Short Version:
Is there a task scheduler in Python that can do what gmake does? In particular, I need a task scheduler that recursively resolves dependencies. I looked into Luigi, but it seemed only resolve direct dependencies.
Long version:
I'm trying to build a workflow that processes a lot of data files in a pre-defined order, the later tasks may directly depend on the output of some ealier tasks, but in turn, the correctness of these outputs relies on even ealier tasks.
For example, let's consider a dependency map like follows:
A <- B <- C
When I request the result from task C, Luigi will automatically schedule B, and then since B depends on A, it will schedule A. So the final run order will be [A, B, C]. Each task will create an offical output file as a sign of successful execution. This is fine for the first run.
Now, suppose that I made a mistake in the input data for task A. Apparently, I need to rerun the whole chain again. However, simply deleting the output file from A won't work. Because Luigi sees the output of B and C, and concludes that the requirement for Task C has been fulfilled, and no runs are needed. I have to delete the output files from ALL the tasks that depend on A so they will be run again. In the simple case, I have to delete all the output files from A, B and C, so that Luigi will detect the change made to A.
This is a very unconvenient feature. If I have tens or hundreds of tasks that have rather complicated dependencies on each other, it will be really hard to tell which ones are affected when one of the tasks needs to be re-run.

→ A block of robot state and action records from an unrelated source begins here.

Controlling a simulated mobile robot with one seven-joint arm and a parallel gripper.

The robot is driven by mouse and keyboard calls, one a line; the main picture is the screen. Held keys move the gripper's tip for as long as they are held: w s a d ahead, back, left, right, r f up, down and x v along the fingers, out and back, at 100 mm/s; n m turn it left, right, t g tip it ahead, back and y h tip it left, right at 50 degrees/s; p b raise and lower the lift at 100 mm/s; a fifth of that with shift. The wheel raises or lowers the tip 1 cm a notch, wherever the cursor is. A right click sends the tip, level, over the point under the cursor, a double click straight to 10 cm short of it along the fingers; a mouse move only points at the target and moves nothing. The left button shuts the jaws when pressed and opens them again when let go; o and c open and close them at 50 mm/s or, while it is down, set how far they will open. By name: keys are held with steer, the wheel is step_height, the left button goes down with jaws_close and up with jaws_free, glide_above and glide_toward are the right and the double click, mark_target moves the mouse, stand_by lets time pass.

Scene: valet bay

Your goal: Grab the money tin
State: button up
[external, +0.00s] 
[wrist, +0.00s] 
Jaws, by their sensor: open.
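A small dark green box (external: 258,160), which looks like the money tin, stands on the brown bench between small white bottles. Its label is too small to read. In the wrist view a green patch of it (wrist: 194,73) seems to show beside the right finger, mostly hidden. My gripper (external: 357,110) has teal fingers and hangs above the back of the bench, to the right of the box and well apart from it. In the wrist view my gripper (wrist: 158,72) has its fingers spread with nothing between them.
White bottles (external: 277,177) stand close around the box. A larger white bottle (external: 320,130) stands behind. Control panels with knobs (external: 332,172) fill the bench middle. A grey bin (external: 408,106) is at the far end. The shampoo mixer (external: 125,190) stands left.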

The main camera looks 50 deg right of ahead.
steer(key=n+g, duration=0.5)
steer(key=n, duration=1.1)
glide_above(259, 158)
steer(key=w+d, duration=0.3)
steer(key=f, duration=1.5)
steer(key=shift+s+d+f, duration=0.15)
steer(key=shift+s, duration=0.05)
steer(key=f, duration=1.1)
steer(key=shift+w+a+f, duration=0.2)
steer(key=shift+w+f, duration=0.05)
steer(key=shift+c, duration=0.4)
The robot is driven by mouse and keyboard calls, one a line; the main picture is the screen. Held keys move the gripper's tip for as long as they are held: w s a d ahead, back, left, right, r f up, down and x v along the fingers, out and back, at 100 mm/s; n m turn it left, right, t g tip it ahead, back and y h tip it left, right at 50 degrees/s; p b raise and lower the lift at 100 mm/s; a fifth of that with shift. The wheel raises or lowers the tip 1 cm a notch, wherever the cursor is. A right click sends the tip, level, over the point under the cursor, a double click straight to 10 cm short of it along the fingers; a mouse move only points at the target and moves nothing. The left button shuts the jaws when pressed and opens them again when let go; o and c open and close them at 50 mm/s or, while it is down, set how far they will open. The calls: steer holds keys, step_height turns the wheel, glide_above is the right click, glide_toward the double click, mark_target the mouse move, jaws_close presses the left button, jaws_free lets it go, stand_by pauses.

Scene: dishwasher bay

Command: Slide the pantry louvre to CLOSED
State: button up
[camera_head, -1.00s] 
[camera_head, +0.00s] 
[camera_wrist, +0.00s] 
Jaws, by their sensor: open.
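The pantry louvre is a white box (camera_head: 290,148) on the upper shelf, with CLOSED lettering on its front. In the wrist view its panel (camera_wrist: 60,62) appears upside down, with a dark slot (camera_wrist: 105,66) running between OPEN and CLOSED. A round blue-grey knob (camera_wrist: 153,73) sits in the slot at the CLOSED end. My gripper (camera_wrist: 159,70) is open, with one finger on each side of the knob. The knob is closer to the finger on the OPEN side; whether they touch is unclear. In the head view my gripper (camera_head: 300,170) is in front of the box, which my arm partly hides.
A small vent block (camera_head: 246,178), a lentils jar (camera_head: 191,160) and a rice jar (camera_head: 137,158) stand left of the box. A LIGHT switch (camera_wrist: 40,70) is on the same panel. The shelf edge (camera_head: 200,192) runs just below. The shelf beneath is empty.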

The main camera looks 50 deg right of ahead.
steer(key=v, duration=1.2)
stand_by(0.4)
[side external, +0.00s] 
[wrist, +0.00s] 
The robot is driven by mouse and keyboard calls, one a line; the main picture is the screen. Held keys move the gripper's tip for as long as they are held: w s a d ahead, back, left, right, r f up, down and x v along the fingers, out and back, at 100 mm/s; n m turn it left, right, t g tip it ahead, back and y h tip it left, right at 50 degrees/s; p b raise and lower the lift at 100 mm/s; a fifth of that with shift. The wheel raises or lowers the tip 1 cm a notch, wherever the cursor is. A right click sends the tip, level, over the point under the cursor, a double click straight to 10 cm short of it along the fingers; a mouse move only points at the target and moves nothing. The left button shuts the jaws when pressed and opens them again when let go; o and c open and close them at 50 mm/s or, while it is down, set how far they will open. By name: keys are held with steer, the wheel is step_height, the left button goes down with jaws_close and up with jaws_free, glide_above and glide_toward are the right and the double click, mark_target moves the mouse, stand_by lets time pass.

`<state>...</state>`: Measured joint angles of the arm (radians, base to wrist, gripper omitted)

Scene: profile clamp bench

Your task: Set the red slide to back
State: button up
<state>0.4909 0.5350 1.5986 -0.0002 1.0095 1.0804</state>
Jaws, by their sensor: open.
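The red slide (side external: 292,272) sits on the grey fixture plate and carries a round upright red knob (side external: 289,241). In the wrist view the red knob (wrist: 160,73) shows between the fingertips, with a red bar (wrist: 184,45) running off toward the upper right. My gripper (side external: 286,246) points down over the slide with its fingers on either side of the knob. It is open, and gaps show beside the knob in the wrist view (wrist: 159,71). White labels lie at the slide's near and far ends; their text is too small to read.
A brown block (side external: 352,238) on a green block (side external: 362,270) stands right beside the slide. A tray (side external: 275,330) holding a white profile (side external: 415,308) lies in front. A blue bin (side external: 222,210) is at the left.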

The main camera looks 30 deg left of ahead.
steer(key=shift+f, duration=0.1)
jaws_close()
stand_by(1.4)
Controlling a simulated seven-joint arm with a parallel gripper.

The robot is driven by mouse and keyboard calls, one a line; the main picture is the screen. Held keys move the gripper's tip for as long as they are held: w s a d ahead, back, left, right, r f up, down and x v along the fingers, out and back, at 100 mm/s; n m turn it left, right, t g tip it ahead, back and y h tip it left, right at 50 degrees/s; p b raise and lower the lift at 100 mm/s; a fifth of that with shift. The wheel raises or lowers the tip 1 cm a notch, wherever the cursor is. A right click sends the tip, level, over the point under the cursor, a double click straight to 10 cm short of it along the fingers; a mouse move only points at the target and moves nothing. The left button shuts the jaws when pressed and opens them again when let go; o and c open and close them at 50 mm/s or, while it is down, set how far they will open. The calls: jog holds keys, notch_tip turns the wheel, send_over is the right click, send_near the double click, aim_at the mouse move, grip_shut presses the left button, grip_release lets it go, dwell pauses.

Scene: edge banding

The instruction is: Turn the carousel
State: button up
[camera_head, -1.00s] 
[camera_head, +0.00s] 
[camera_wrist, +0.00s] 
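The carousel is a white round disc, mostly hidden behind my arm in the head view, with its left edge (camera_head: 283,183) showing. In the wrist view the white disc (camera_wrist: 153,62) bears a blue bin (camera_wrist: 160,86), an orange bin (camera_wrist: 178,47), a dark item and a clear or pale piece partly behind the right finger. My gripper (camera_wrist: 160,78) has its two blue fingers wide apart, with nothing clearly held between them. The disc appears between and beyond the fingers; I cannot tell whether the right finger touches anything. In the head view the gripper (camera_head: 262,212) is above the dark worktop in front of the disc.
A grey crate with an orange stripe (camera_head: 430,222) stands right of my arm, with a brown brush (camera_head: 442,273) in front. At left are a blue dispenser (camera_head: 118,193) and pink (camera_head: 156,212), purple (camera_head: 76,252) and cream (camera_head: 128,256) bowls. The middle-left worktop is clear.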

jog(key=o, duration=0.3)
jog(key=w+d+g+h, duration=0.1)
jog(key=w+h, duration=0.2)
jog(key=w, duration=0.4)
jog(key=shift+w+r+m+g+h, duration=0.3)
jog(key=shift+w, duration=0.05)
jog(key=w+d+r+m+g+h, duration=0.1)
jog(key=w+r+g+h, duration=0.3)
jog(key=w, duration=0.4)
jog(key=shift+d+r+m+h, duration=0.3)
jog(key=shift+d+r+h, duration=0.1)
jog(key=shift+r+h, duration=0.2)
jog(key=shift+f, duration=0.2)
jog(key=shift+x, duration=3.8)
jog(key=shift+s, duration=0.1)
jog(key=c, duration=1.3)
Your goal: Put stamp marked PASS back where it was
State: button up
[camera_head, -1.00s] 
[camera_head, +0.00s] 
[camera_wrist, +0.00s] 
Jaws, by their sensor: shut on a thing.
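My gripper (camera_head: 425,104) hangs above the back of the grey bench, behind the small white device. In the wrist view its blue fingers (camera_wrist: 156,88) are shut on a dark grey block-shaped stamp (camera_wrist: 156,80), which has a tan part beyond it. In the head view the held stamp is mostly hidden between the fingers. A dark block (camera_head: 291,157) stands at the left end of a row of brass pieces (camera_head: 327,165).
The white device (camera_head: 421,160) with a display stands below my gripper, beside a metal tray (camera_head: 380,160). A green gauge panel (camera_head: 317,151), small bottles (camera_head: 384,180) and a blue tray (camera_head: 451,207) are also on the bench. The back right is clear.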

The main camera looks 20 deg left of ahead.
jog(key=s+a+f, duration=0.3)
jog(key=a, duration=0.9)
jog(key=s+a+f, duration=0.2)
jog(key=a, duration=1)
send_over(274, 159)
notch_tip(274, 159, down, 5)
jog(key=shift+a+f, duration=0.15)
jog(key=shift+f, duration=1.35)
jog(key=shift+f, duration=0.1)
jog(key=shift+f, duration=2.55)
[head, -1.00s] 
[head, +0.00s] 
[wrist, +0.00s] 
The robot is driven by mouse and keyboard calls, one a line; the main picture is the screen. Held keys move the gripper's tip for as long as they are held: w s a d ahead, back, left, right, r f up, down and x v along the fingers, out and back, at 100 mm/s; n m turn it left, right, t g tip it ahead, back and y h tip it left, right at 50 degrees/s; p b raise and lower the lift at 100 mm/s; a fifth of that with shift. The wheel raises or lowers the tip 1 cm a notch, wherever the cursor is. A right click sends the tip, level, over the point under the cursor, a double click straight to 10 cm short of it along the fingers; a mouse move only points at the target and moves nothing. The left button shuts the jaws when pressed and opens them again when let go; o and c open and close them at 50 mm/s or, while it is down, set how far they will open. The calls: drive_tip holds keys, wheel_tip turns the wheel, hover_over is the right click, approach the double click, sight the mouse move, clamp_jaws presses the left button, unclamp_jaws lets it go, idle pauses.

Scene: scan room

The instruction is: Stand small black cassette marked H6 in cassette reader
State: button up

For a task scheduler and has the ability of resolving dependencies, I would expect Luigi to be able to act similar to GNU-Make, where dependencies are checked recursively, and the final target will be rebuilt when one of the deepest source files is changed.
I was wondering if someone can provide some suggestions on this issue. Am I missing some key features in Luigi? Are there other task schedulers that do act as gmake? I'm particularly interested in Python based packages, and would prefer those support Windows.
Thanks a lot!
It seems possible by overriding the complete method for your tasks. You'd have to apply this all the way down through the dependency graph.
def complete(self):
outputs = self.flatten(self.output())
if not all(map(lambda output: output.exists(), outputs)):
return False
for task in self.flatten(self.requires()):
if not task.complete():
for output in outputs:
if output.exists():
output.remove()
return False
return True